Linda does not want her own child to end up becoming stuck in the slave system. She would rather let her child grow up as a free person instead of dealing with the same matter Linda goes through. As for the latter, the couple might suffer from threats and harassments from the slave owners, similar to the scene where Linda and her lover separate due to Dr. Flint’s constant warnings. Dr. Flint says,“If I ever know of your speaking to him, I will cowhide you both; and if I catch lurking about my premises, I will shoot him as soon as I would a dog” (Jacobs 915).

This demonstrates how female slaves never had the right to be with loved ones, resulting in despair. Moreover, along with literacy and ruling issues, having a family under slavery has setbacks, especially for mothers. Motherhood and family support are a source of hope in the narrative. However, many slaves often become separated from their own families. This leads to the lost of emotional support that is needed for human development. Family members begin to lose a sense of connection due to the separation, which results in not having the will to fight for their liberation.

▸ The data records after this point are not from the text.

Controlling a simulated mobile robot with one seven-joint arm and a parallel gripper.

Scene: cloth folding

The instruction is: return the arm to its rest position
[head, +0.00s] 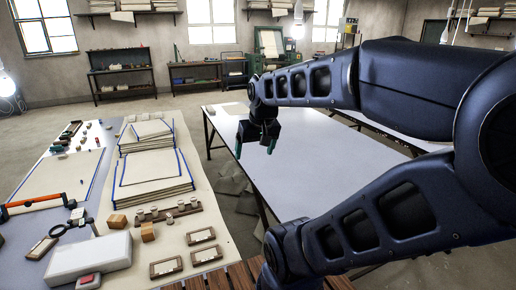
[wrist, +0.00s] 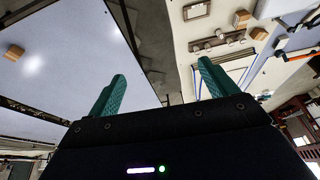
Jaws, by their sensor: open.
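My arm reaches in from the right of the head view, bent, and touches nothing that I can see. It hides part of the white table.
A workbench on the left holds stacks of blue-edged cloth (head: 152,178), a white box (head: 88,257) and wooden blocks (head: 147,231). A small tan block (wrist: 14,52) lies on the white table in the wrist view. The white table's visible middle is clear in the head view.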

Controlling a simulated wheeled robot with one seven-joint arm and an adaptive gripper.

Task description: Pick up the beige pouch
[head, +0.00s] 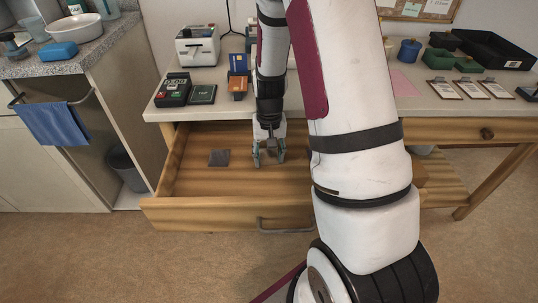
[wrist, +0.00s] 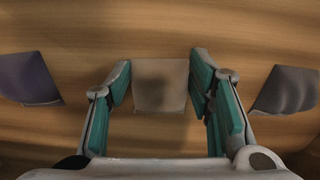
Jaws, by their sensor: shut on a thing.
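The beige pouch (wrist: 160,88) shows in the wrist view as a flat square lying between my two fingers. Its left and right edges meet the fingertips. My gripper (wrist: 161,78) is shut on it, with the fingers held apart by its width. In the head view my gripper (head: 268,163) points down inside the open wooden drawer (head: 230,217). I cannot make out the pouch between the fingers there. Whether it touches the drawer floor is not clear.
In the wrist view, a purplish pouch (wrist: 28,78) lies left and a grey pouch (wrist: 287,90) right. A grey pouch (head: 219,158) shows left of my gripper in the head view. The desktop (head: 200,112) overhangs the drawer's back. My arm hides its right side.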

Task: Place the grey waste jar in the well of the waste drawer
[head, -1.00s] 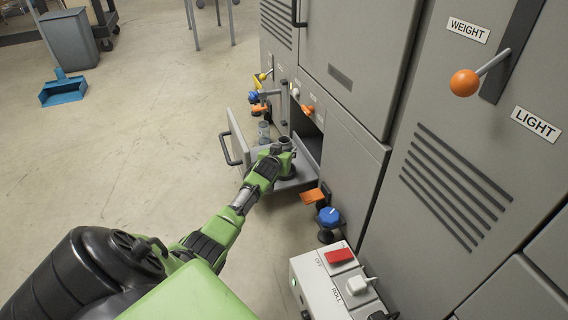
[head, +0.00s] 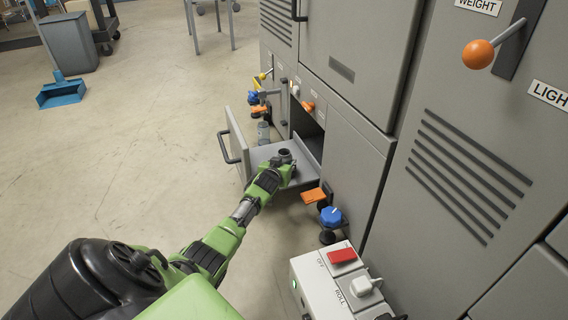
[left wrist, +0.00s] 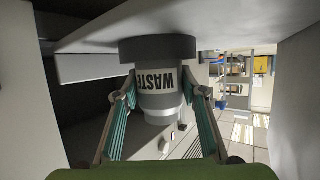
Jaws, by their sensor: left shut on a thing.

For example, while Linda overhears that Mr. Dodge “said his wife had never signed her right to [Linda’s] right to [her children], and that he could not get [her], he would take them”(Jacobs 928) According to Li, maternal instincts have an innate attachment, meaning that mothers are attached to their own children to the point that they would do whatever it takes to keep them safe. Through her maternal instincts, Linda overcomes the authority of the slave owner to free her children.

In conclusion, corruption, unjust slave laws, and the lack of family support from slavery conflicted with the rights of female slaves. The corrupted minds of slave owners cause the creation of unjust slave laws. Through the slave laws, slaves, especially females were restricted from gaining their own freedom. They could not exercise their own rights. With the separation of families in slavery, many slaves felt hopeless that they could not be with their families. Luckily, Jacobs overcomes the obstacles of slavery, thus becoming a free person and an abolitionist.